The ten postwar recessions have all followed much the same pattern. At some point in the recovery inflation fears lead the Fed to murder the upswing. Demand falls, unwanted inventories rise, and production is cut. Faced with recession and rising inflation, monetary and fiscal policies are activated to revive demand. Unfailingly they succeed, demand turns up, inventories are worked off and in time production resumes, unemployment falls and capacity utilization rises and soon we start all over again. We have been through the inventory run-off-discounted away by give-away automobiles and Christmas sales starting in November. Monetary policy has been at work for a full year now to stimulate demand. The rule of thumb is that a percentage point cut from the Fed, after a year or so, translates into an extra percent growth. On that count a lot of growth-4.5 percent are in the pipeline, ready to blast away any remnants of recession. Indeed, retail sales are keeping up and confidence has shown an upward blip, welcome signs of a recovery on the horizon.

But here are a few reasons to doubt the timing and especially the vigor of the upswing. The Fed's monetary policy has pushed down short rates, But long rates have not declined at all. The forward curve shows an assumption of recovery and vigorous rate hikes from the Fed. How effective is monetary policy if it just works the short end? Sure it helps, but it is plausible to cut the estimate of its effectiveness to half. That would take us to stimulus in the pipeline of barely 2 percent, unimpressive and much below central forecasts today.

But add to this a second concern. We already experienced in the recovery from the 1992 recession what then was called a jobless recovery. The situation this time round is much more tricky because, even in the present recession, productivity growth proceeds at an astounding 1.5 percent and is bound to rise with some upturn. New Economy high productivity growth means demand growth needs to be even higher - by a full percentage point because of labor force growth, to avoid rising unemployment.

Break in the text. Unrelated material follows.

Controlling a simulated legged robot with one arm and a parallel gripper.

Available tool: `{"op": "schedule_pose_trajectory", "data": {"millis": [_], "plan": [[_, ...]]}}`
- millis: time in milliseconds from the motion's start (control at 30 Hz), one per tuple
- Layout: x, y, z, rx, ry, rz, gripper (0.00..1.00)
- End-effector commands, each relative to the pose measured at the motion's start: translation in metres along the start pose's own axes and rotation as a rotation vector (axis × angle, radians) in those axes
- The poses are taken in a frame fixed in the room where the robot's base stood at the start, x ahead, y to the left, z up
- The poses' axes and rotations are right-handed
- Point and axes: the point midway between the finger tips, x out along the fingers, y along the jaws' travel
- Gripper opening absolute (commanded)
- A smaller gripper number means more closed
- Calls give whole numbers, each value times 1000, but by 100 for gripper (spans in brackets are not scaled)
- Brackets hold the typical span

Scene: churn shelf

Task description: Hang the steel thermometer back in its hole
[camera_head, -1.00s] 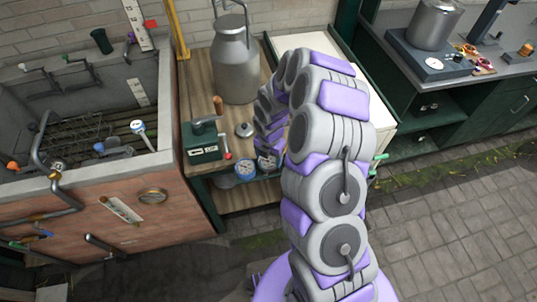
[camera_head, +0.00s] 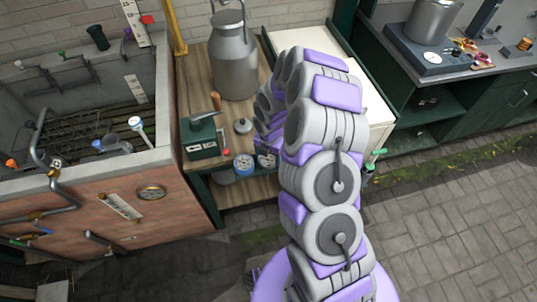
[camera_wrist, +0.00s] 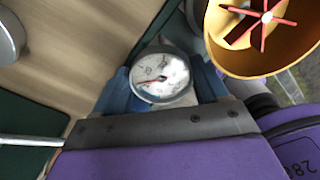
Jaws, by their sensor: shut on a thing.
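In the head view my gripper (camera_head: 267,159) is small and partly hidden by my arm, at the front edge of the wooden bench. A blue-rimmed dial (camera_head: 244,165) shows just left of it; I cannot tell if it is the held one. The hole cannot be made out.
A brick vat (camera_head: 90,205) stands left. A gold cup (camera_wrist: 285,50) with red spokes is close to my gripper. Paving at right is clear.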

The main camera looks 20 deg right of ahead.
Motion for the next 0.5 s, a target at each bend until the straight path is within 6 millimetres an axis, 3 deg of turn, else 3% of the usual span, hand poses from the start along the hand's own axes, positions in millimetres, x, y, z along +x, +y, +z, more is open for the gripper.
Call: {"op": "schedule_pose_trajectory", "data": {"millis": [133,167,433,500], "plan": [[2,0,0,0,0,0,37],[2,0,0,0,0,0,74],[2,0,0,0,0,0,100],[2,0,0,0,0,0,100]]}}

The risk then is that a weak upturn is an upturn with rising unemployment. That of course means spending power is not expanding much and confidence even less. Such a recovery will not go far before it peters out. And there is yet another reason to be concerned about the weak forces driving growth. We can think of excess that needs to be cleared out before demand, orders and production resume. Unfortunately, excess capacity is the highest since the 1982 recession, the biggest question then is whether consumers and the rest of the world's demand can carry the recovery with vigor, waiting so to speak for the cavalry to catch up?

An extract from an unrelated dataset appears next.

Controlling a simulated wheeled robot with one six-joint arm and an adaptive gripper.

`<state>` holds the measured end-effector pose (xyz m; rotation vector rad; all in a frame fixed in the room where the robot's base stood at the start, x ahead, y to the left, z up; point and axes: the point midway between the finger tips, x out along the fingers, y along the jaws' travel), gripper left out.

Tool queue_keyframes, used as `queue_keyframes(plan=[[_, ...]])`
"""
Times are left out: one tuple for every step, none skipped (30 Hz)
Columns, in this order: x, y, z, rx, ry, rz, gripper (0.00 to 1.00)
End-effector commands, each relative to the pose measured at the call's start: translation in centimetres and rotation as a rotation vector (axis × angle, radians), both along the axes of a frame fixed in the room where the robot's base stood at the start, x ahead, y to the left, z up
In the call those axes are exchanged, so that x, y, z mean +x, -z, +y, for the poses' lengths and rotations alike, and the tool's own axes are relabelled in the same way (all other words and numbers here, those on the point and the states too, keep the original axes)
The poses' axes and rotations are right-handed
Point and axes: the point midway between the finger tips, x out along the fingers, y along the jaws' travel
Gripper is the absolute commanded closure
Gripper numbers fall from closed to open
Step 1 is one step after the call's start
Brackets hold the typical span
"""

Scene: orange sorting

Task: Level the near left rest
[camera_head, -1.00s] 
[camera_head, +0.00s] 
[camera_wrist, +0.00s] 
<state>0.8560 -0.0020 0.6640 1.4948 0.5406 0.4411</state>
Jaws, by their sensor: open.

The rest of the world of course offers only the bleakest prospects-Japan bankrupt and in permanent recession, Europe in a slump from an accumulation of supply side strangulation and obstinacy on the use of policy, emerging markets mostly on the rope from over borrowing and reform fatigue. That leaves us with home consumers who have done their best to borrow and spend. They are not about to cave in. But surely they are not about to drive a vigorous upswing in the face of rising job losses. And if the upswing does not come, much of the borrowing that has kept us going will go sour and with that the prospect of prosperity any time soon. Lets call that unfortunate prospect the
Daschle recession.

Finally, who can give us assurance that an upswing just by monetary policy in fact will work. Surely there is no precedent and hence every reason to be skeptical. Fiscal policy-targeted to fight recession rather than serve long run structural objectives, works with big multipliers and within a quarter or response where monetary policy takes its time and has far more questions once a capital glut is part of the landscape. Faced with the choice of only one instrument, most economists surely would favor a targeted temporary fiscal package rather than rate cuts; of course, far better to have both.

Of course, a meek upturn with rising unemployment and the sheer absence of inflation frees the hands for the Fed to cut rates and, if necessary all the way to zero. In time long rates will fall as it is recognized that there is no prospect of rate hikes from the Fed and that near-deflation is the issue. All that will help and may limit the defensiveness on the side of consumers and business investment. But suppose then, as always happens, there is another shock. By that time monetary policy is gone here, and abroad where it is already gone. Fiscal policy is gone in Japan and by Maastricht strictures in Europe. The world that had an ample reservoir of policy suddenly falls back on just one thing: US fiscal policy. That is not much with which to keep the world out of potentially serious trouble.

The risks of a weak upswing are far too large to yield to the Daschle agenda, to untried monetary policy-only; its time for a bipartisan overwhelming strength strategy to move the economy back to the grand performance of the past decade which will only be read as a bubble if we make the mistake of letting it die. Its time to blast away the recession.